Nas palavras do juiz Geraldo Fernandes Fidelis, a “soltura faz parte da progressão de regime fechado para o semiaberto”. Neste caso, é utilizado equipamento de monitoramento no preso, a tornozeleira eletrônica.
Embora essa medida não seja notoriamente segura, o juiz alerta que a escolha é necessária, pois existem falhas cometidas pelo próprio Estado, uma vez que não houve construção de colônias penais para abrigar a população carcerária de Mato grosso.
Ainda de acordo com Fidelis, o Código de Processo Penal, junto com a Lei de Execução Penal, “não faz distinção entre participantes ou não de organização criminosa”.
Uma resposta para os questionamentos é muito difícil, pois toda situação é bastante complexa, mesmo colocando em risco a segurança da sociedade.
“Se o sistema não informa isso e a pessoa em estado de prisão perfaz os requisitos objetivo (tempo) e o subjetivo (exame psicológico ou criminológico), a lei impõe a progressão”, relata o juiz.

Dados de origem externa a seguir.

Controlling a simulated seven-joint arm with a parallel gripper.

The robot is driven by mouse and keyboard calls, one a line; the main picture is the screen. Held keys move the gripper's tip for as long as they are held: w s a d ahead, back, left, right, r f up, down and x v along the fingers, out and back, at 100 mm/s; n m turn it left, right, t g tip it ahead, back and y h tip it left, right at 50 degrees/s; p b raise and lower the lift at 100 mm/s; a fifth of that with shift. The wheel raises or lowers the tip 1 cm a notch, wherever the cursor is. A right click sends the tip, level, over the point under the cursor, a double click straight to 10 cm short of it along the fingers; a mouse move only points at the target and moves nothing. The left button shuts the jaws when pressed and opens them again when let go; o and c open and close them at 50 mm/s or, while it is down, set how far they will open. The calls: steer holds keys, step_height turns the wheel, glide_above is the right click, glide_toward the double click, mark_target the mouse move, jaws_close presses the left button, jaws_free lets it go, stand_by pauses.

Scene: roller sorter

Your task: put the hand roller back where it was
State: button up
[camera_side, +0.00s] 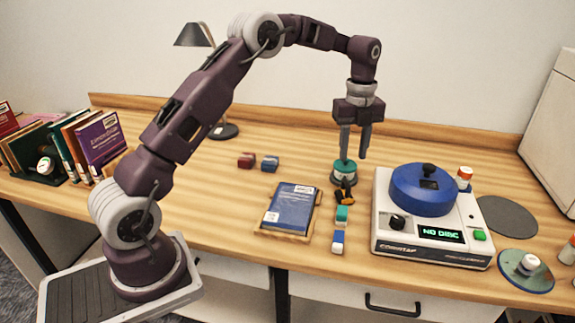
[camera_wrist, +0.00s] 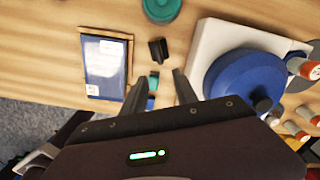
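No thing is plainly recognisable as the hand roller. A small black-and-orange item (camera_side: 345,196) lies on the desk left of the white machine; it looks black in the wrist view (camera_wrist: 158,50), and I cannot tell if it is the roller. A round teal item (camera_side: 344,170) with a dark lower part stands just behind it, partly cut off at the top of the wrist view (camera_wrist: 161,8). My gripper (camera_side: 355,156) points down above this area, its fingers apart with nothing between them. The spread fingers also show in the wrist view (camera_wrist: 161,86).
The white machine (camera_side: 385,225) has a blue lid (camera_side: 415,195) and reads "NO DISC". A blue packet (camera_side: 290,207) lies on a wooden tray. A teal block (camera_side: 342,215) and a blue-white block (camera_side: 338,241) lie between them.

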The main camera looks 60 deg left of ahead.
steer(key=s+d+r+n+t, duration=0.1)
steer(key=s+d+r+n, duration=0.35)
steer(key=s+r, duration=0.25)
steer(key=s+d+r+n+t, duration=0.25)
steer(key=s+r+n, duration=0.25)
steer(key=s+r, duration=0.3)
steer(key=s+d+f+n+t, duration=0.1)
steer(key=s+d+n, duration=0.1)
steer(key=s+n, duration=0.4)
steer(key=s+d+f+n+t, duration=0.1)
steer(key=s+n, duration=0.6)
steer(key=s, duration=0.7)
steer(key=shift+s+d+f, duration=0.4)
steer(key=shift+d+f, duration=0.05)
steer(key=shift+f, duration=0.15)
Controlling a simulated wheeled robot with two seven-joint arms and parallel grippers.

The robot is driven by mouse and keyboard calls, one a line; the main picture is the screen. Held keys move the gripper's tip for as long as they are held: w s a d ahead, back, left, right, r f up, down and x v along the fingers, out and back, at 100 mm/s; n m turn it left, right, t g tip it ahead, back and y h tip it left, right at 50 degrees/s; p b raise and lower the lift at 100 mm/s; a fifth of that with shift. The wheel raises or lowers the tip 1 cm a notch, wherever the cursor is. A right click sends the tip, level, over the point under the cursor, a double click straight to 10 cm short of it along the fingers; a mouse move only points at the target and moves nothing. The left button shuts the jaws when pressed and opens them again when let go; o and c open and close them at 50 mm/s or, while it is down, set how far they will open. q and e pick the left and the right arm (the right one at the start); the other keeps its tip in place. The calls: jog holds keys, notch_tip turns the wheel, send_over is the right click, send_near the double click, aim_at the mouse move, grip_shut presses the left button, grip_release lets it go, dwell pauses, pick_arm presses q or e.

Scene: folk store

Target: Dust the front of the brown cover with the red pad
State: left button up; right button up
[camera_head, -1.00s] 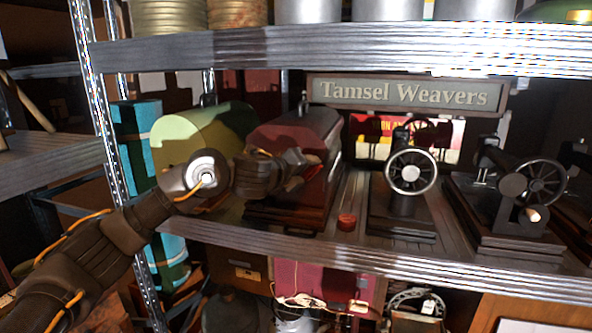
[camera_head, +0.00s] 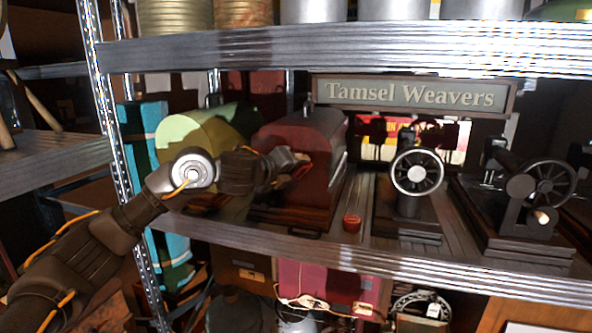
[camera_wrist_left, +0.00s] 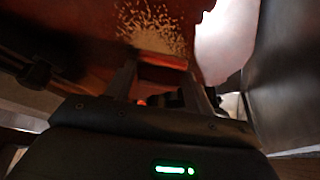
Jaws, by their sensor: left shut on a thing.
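The brown cover (camera_head: 320,135), a reddish-brown rounded case on a dark base, stands on the middle shelf. My left gripper (camera_head: 302,166) is at its front, partly in its shadow. In the left wrist view, the gripper (camera_wrist_left: 165,82) is shut on the red pad (camera_wrist_left: 162,61), whose edge shows between the fingers. The pad is close to the cover's surface (camera_wrist_left: 90,30); I cannot tell whether it touches. A patch of pale dust specks (camera_wrist_left: 150,27) lies on the cover just beyond the pad. My right gripper is not in view.
A green rounded cover (camera_head: 205,128) stands left of the brown one. A small red object (camera_head: 352,222) sits on the shelf to its right, before a black sewing machine (camera_head: 414,180). A metal post (camera_head: 115,130) and the upper shelf edge (camera_head: 350,50) bound the space.

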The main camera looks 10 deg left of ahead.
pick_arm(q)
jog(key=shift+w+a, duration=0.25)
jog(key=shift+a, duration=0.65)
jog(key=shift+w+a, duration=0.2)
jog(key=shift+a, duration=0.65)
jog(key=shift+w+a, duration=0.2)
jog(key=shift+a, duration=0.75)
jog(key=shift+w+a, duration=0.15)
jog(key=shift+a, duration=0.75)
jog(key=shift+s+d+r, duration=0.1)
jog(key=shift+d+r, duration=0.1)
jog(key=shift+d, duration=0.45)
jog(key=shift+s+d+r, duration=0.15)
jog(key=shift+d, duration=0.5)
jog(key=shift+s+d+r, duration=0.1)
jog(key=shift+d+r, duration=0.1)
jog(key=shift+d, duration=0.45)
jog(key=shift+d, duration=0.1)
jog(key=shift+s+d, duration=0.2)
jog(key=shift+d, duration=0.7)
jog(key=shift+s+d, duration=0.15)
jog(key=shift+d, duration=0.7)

O fato elucidado nas explicações do juiz é simples e clara, pois mesmo que houvesse o desfavorecimento do magistrado para o preso, isso seria caracterizado como desobediência da lei e o tribunal concederia direito de liberdade até mesmo pelo habeas corpus.
Diante de toda situação, como responder onde estão presentes as falhas? “A falta de construção de colônias penais, a necessidade de um controle de tornozeleiras, falta de programas sociais para inserção do egresso do sistema prisional no mercado de tralhado. A questão não é tão simples”, comenta Fidelis.